Every credible estimate of peak human population puts the number in the 9-12 billion range [3]. That's a lot of people, and will perhaps require some cutbacks, but it's nowhere near the dire levels you predict.

[-1] http://en.wikipedia.org/wiki/An_Essay_on_the_Principle_of_Po... is the origin of the idea

[0] http://en.wikipedia.org/wiki/Logistic_function#In_ecology:_m...

[1] http://www.growth-dynamics.com/articles/Kurzweil_files/image...

[2] http://en.wikipedia.org/wiki/Population_growth#Human_populat...

[3] http://en.wikipedia.org/wiki/Projections_of_population_growt...

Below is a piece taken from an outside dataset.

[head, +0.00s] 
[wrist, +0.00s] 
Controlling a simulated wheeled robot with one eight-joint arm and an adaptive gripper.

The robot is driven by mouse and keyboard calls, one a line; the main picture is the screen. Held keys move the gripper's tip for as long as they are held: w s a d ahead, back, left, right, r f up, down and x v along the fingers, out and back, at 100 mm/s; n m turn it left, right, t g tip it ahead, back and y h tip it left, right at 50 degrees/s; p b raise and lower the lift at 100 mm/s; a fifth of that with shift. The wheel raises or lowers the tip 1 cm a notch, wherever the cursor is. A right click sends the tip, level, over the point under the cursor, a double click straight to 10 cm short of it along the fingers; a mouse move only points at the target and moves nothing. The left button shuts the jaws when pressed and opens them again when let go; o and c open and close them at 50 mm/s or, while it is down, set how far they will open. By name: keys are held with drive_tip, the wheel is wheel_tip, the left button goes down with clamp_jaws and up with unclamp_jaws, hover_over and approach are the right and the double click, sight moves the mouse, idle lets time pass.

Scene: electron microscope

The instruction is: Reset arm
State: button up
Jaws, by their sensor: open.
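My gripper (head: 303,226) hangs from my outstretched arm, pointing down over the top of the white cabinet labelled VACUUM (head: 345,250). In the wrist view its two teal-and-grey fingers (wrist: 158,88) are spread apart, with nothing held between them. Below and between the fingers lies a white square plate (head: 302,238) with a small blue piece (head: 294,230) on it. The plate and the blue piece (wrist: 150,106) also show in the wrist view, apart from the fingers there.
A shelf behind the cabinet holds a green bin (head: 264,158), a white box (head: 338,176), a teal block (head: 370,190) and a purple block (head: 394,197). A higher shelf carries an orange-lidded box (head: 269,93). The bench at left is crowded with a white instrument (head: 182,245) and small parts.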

It's not even very interesting if the growth is logistically or exponentially. The point is: there is significant growth. And it doesn't stop until you reach the limit of what the environment can carry. You say that number is projected to be 9-12 billion.

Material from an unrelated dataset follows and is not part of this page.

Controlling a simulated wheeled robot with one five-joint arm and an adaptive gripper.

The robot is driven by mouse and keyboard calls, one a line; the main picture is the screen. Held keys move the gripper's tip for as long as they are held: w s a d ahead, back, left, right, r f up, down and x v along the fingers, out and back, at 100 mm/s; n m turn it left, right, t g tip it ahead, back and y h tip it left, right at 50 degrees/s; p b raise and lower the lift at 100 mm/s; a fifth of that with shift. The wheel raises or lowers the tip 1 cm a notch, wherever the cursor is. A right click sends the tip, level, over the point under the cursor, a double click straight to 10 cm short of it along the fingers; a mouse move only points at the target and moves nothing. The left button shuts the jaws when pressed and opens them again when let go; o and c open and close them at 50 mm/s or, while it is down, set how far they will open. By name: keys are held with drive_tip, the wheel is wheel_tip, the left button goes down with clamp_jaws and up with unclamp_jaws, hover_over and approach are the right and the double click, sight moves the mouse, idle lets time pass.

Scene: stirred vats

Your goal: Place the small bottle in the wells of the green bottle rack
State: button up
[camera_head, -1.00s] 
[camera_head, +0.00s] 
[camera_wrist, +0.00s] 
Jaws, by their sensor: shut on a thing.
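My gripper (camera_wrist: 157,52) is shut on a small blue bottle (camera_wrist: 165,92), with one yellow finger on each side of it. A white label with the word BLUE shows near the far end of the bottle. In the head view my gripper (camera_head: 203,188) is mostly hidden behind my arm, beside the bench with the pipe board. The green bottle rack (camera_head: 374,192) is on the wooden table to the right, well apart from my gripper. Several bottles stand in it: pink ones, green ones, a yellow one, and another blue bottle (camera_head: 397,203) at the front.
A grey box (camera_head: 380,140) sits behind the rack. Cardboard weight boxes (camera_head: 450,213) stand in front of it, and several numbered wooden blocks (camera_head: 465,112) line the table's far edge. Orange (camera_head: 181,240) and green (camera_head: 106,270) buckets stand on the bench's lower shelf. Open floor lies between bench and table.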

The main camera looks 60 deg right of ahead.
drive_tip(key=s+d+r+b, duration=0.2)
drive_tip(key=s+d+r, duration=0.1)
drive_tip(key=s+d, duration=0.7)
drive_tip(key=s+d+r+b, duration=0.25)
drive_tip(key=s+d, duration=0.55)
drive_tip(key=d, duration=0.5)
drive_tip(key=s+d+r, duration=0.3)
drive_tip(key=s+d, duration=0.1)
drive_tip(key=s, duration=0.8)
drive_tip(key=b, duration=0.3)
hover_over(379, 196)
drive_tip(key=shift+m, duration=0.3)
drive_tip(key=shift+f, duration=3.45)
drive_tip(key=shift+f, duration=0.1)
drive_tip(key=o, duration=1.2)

And then we run out of oil. What happens as the mortality skyrockets and humanity downsizes to the new carrying capacity?


> "It's not even very interesting if the growth is logistically or exponentially."

It very much matters which it is. It's the difference between stabilizing at 20% more population than we currently have and dealing with a little more overcrowding, and getting so crowded that we don't have toilets any more.

Running out of oil is going to change American lifestyles significantly. I'm not convinced it's going to change global carrying capacity by very much, though. Do you have a credible model that says otherwise? I would like to see such a thing (in its fullest form.)


I'm more concerned with rising mean global temperatures rendering areas surrounding the equator uninhabitable, when the average temperature gets up near 40c. You won't be able to grow crops anymore, and it will drive people away. If you move the human habitable zone away from the equator, you have less and less land, and even less flatland for ariable farming. So besides the slash and burn land quality loss, you are potentially losing degrees of latitude of ariable space.


Logistic is effectively the same model as "exponential until pressure from a ceiling is applied". Look at formula for its derivative, it is the exponential multiplied by a factor that goes to zero as the ceiling is approached.


The models are effectively identical, until they're not. In particular, they're not identical for the purposes of this discussion.

"Until pressure from a ceiling is applied" is the difference between stabilizing at 9 billion people (a bit more crowded than right now), and growing to so many billions or trillions that the grandparent poster's "no more toilets" prediction would be realistic.